Todd Richards received the ceremonial removal of the Interim tag in the off-season, and brought in a full cadre of assistants to help blaze the new trail in Columbus. How is he doing? Frankly, it’s too early to tell. On the one hand, he seems to command the respect of his players, and has an appropriate demeanor behind the bench and with the media. On the other hand, he seems quick to adopt an almost “third party” approach to the players, referring more frequently to “them”, instead of the “us” I would prefer to hear. While we likely will never know the relative role of Richards and the now-departed Scott Howson in the demotion of Ryan Johansen to AHL Springfield, it was a curious move. Johansen had been lauded for his improved physical play and winning his share of battles, despite not scoring — and was gone the next minute. No game off in the Press Box, just an immediate ticket to Springfield. With the injuries that have afflicted the squad, one would have expected Johansen to reappear, but instead we’ve seen Sean Collins, Jonathan Audy-Marchessault and Nick Drazenovic. Some say that Johansen should not be “rushed”, but at this point that is relegated to the status of cliche. Johansen has little more to learn in the AHL, and exiling him the minute he struggles a bit does nothing to help the player’s character. Similarly, Richards benched Derick Brassard for undisclosed transgressions in a third period where the Blue Jackets had a potential game-winning power play at the end of regulation, and Brassard was withheld. Yet, R.J. Umberger has not seen his ice time reduced, nor have other more veteran players who have struggled with their games. Just sayin’ . . .
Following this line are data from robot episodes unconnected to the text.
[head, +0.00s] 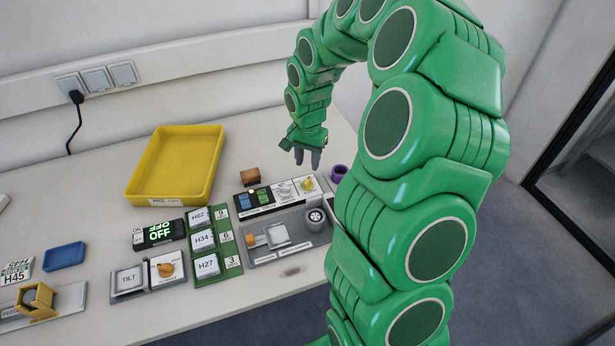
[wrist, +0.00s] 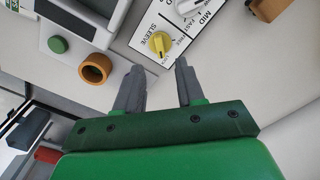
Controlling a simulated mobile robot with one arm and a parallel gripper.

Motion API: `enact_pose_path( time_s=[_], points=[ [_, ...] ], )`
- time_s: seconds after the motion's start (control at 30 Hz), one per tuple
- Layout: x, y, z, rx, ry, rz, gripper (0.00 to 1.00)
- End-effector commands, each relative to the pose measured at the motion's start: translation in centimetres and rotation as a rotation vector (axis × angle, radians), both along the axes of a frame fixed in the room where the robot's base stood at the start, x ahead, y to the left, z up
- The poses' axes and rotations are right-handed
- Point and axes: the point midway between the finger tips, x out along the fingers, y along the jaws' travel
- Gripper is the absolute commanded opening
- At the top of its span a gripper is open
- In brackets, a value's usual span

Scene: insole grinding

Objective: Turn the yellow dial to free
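The yellow dial (head: 308,183) is at the right end of a white control panel in the head view. In the wrist view the yellow dial (wrist: 160,42) sits beside the label SLEEVE, with FREE and LOCK marked near it. I cannot tell for sure which mark its pointer faces. My gripper (head: 307,158) hangs above the table near that end of the panel. In the wrist view my gripper (wrist: 157,66) is open and empty, its two grey fingers spread apart. The dial shows just beyond the fingertips, between them, and is not held.
A brown block (head: 250,176) stands behind the panel, and a purple ring (head: 338,172) is to its right. An orange-brown ring (wrist: 95,68) lies left of the fingers in the wrist view. A yellow tray (head: 178,165) and several H-labelled blocks are to the left.

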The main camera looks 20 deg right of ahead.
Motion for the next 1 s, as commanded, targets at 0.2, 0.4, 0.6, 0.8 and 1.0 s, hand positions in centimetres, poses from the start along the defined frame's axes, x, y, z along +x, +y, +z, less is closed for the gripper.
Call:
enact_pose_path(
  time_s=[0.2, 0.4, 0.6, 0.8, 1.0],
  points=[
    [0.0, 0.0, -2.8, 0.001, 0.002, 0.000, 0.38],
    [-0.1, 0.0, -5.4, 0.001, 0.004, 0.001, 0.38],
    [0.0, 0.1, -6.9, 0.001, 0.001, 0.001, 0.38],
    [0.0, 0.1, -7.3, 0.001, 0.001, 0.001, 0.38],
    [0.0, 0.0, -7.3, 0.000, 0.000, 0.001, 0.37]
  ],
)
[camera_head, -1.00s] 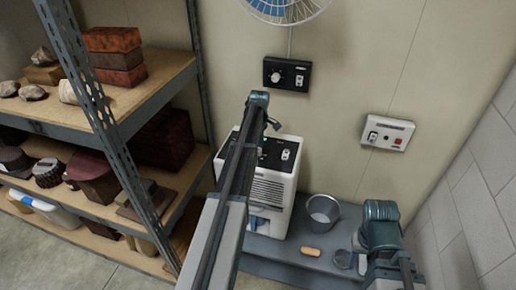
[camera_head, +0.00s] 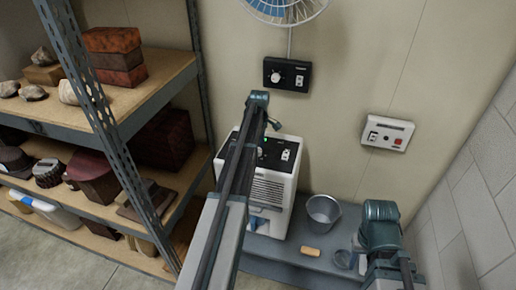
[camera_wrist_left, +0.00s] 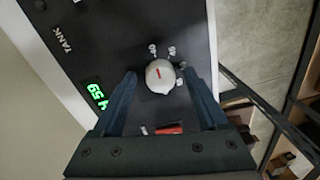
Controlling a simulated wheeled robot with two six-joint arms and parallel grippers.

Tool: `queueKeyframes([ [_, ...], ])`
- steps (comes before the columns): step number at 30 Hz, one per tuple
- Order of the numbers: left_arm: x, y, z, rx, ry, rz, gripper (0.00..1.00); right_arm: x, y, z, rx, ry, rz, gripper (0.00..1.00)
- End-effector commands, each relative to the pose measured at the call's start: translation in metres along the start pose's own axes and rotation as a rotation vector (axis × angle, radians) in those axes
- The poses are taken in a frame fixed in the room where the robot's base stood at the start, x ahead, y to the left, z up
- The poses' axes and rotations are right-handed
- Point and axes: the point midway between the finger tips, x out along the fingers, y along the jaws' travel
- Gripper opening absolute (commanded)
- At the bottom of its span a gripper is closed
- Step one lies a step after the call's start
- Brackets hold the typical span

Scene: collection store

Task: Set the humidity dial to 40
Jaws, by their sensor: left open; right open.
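The white dehumidifier (camera_head: 268,192) stands on a low grey platform, with a dark control panel on top. In the left wrist view its humidity dial (camera_wrist_left: 160,77) is a round white knob with a red pointer mark, small white numbers around it too blurred to read surely. My left gripper (camera_wrist_left: 160,73) is open, its two fingers on either side of the dial; I cannot tell whether they touch it. In the head view my left arm covers part of the panel and hides the dial. My right gripper (camera_head: 352,260) is open and empty low on the right, partly hidden by its arm.
A green lit display (camera_wrist_left: 96,95) and a red switch (camera_wrist_left: 168,129) are near the dial. A grey bucket (camera_head: 323,211) and a tan block (camera_head: 310,252) are on the platform. A black control box (camera_head: 287,74) and white box (camera_head: 388,133) hang on the wall. Loaded shelves (camera_head: 150,85) stand left.

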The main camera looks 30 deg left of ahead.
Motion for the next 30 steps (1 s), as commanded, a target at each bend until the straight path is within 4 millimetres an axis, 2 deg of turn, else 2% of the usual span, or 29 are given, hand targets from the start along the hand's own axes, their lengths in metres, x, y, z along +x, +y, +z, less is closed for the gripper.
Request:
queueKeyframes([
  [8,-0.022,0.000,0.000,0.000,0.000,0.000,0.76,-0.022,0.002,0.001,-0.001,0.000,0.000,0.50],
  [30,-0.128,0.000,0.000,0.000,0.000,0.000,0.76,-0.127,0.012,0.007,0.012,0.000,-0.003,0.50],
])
Certainly, Richards has been handcuffed by having only a six-day camp, a lot of new faces to integrate, and a spate of key injuries. In one game, only two regular defensemen were available, and Cam Atkinson has been missing from the front line corps for most of the season. More recently, both Anisimov and Dubinsky have gone down, fracturing the delicate chemistry that was just starting to emerge. Naturally, the Blue Jackets had the most games in the NHL coming out of the gate, which did not help matters. But, as golfer Sam Snead used to say — “You gotta dance with who you brung.”
It’s difficult to know which Blue Jackets offense Richards is responsible for — the constant-skating, perpetually dangerous squad that dismantled San Jose 6 – 2, or the “dump & chase” team that has dominated the first third of the campaign. The problem with the dump and chase — particularly in the current incarnation of the NHL — is that you really need extraordinary speed and chemistry to make it consistently work. If you don’t have those attributes, the “dump” simply becomes a turnover, or the “chase” results in three forwards mired against the wall or below the icing line — neither of which is a prime scoring location. On the other hand, when the club has been able to carry the puck into the zone, they have shown the ability to maintain impressive strings of possession and create repeated opportunities. Only time will tell which style the coach is trying to nurture. One historical note: the San Jose Sharks rode the dump & chase to a record for futility that still stands — 71 losses in the 1992-93 season.
Of course, the front office changes have been analyzed to death, but with Kekalainen now having arrived in the U.S. and slated to join the team in Detroit, the prospects for deals in March become very real. Too early to speculate as to who might come or go, but he inherits lots of resources — three first round picks, depth on the blue line — and has some fairly well-defined needs, probably led by a sharpshooter forward.
The Outlook: Glass Half Full
As the old saying goes — the optimist sees a glass half-full, the pessimist sees one half-empty and the pragmatist sees a glass that’s twice as big as it needs to be. Ask anyone around the Blue Jackets community, and they’ll tell you I’m a “half-full” kind of guy. Guilty as charged. I’ve spent too many years as a professional sports fan to get exorcized by short-term issues — and the Blue Jackets’ travails are short term. Just ask Cubs fans.
Entering the season, even optimists like me acknowledged that there was little margin for error if the Blue Jackets were going to contend for the playoffs this year, particularly under the contracted schedule that ultimately emerged, which favors squads with stable, familiar rosters. Everything needed to go right, and it really hasn’t. Youth, unfamiliarity, injuries and plain old bad luck have combined to make the beginning of the season more challenging than anyone wanted to see. Still, there are positives to be drawn. The Calgary and San Jose games were sixty minute efforts that should have resulted in two victories, rather than one. The club even played well for the majority of the last three games — all road losses. The common thread has been brief periods of loss of focus, or ill-timed physical or mental mistakes — the bad turnover, the stupid penalty– that results in the puck in the Blue Jackets’ net. The good news is that those things are fixable.
Unlike last year, the Blue Jackets have been in virtually every contest, and have demonstrated that they can play with anyone in the league. Of the 10 regulation and 2 overtime/shootout losses, 8 have been by a single goal (or two with an empty netter). At some point, puck luck will even out.
Will the Blue Jackets make the playoffs? I can’t say, and that’s not the measuring stick I’m using this year. It’s a side show season with a freakish schedule, and clubs like Columbus are being asked to accomplish a lot under very difficult circumstances. Imagine trying to tune your Corvette while driving down the freeway at 70 — same concept. What I do expect to see is consistent improvement and interesting, exciting play. The offensive efforts against San Jose and Phoenix show the type of skill and dynamism that Columbus fans have never seen. Dubinsky, Anisimov, Foligno, Atkinson, Johansen and others (Boone Jenner, T.J. Tynana) all have the talent to take this to the next level. Combine Moore, Erixon and young Ryan Murray with the likes of Wisniewski, Johnson and Tyutin, and you have a versatile defense that can be a force for a long time, with others in the wings. Bobrovsky and Mason will push each other, and there are other netminders in the system — including Dansk and Forsberg. A full complement of draft picks and some other pieces make deals doable — and even likely.
Truth be told, the beginning of this season was going to be rough — it’s just been a bit more jarring than anticipated. Let’s see what the next sixteen games hold. Check back with me then.